Return the lines from the one that contains "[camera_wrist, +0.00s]" through the one that contains "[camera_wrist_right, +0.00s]", both included, exactly as written and with nothing added.

(Manipulation episode records)
******************************

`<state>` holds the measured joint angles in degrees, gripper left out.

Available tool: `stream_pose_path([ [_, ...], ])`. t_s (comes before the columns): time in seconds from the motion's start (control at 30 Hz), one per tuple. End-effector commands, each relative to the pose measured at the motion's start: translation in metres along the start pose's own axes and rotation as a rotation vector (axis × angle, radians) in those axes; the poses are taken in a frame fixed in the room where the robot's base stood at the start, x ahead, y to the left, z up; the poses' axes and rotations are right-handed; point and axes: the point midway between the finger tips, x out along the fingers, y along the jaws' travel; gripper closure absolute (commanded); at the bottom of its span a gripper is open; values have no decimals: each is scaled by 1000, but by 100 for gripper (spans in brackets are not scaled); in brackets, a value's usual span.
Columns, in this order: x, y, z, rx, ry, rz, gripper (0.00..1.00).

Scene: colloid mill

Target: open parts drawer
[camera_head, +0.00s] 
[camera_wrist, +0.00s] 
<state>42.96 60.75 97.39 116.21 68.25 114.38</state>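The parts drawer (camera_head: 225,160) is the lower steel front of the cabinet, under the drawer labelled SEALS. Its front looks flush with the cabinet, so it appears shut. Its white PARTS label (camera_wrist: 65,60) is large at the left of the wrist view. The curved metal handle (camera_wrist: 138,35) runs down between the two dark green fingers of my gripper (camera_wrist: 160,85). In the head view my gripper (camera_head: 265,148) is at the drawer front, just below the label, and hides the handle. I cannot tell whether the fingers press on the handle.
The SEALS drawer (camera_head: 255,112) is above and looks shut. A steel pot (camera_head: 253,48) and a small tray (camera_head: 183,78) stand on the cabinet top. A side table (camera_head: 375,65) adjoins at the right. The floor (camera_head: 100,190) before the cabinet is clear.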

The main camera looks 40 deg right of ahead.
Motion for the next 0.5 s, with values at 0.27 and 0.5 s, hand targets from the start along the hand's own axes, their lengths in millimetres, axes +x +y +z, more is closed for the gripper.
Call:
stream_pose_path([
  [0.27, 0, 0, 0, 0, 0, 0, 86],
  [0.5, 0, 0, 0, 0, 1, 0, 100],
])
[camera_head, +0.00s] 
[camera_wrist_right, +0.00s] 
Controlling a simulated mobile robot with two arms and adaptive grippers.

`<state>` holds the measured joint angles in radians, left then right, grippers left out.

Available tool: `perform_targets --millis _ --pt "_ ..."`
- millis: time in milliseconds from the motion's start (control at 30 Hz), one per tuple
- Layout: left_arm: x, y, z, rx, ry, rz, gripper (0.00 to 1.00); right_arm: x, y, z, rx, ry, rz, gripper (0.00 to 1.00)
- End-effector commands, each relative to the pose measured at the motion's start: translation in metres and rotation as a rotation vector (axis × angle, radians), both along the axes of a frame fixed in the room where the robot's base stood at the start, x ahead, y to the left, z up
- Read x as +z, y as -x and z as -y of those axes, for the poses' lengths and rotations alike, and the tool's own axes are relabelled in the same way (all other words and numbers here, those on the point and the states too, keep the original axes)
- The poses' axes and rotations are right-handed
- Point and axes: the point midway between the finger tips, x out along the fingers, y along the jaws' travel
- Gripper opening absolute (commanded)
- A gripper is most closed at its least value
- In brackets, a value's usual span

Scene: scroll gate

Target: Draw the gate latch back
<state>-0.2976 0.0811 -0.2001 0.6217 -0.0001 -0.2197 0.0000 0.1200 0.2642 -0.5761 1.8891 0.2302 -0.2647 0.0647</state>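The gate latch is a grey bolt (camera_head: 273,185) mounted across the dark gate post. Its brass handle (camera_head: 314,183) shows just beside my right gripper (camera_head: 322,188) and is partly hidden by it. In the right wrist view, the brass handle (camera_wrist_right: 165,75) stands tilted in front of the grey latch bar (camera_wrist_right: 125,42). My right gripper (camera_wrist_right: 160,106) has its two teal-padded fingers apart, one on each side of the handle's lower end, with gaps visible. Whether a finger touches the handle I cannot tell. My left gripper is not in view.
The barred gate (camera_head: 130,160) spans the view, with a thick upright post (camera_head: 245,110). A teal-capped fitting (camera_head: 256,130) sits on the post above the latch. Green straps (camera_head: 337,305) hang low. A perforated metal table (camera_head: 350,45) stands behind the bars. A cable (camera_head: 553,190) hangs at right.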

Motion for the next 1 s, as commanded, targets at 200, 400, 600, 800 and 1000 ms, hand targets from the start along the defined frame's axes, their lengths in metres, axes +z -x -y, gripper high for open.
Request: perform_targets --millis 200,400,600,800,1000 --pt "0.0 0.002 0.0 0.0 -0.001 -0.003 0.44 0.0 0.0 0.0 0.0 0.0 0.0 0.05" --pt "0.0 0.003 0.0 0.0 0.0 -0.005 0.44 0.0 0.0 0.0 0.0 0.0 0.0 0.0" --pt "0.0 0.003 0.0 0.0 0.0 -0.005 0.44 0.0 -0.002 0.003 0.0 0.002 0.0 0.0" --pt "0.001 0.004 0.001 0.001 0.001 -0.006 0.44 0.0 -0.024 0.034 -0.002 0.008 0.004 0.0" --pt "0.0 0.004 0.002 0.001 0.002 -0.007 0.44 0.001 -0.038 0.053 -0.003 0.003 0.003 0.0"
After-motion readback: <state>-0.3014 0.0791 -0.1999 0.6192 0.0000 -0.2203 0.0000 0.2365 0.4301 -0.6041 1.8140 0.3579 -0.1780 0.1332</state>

******************************

### Expected answer
[camera_wrist, +0.00s] 
<state>42.96 60.75 97.39 116.21 68.25 114.38</state>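The parts drawer (camera_head: 225,160) is the lower steel front of the cabinet, under the drawer labelled SEALS. Its front looks flush with the cabinet, so it appears shut. Its white PARTS label (camera_wrist: 65,60) is large at the left of the wrist view. The curved metal handle (camera_wrist: 138,35) runs down between the two dark green fingers of my gripper (camera_wrist: 160,85). In the head view my gripper (camera_head: 265,148) is at the drawer front, just below the label, and hides the handle. I cannot tell whether the fingers press on the handle.
The SEALS drawer (camera_head: 255,112) is above and looks shut. A steel pot (camera_head: 253,48) and a small tray (camera_head: 183,78) stand on the cabinet top. A side table (camera_head: 375,65) adjoins at the right. The floor (camera_head: 100,190) before the cabinet is clear.

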The main camera looks 40 deg right of ahead.
Motion for the next 0.5 s, with values at 0.27 and 0.5 s, hand targets from the start along the hand's own axes, their lengths in millimetres, axes +x +y +z, more is closed for the gripper.
Call:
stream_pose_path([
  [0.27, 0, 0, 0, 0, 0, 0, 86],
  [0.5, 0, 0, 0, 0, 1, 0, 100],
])
[camera_head, +0.00s] 
[camera_wrist_right, +0.00s] 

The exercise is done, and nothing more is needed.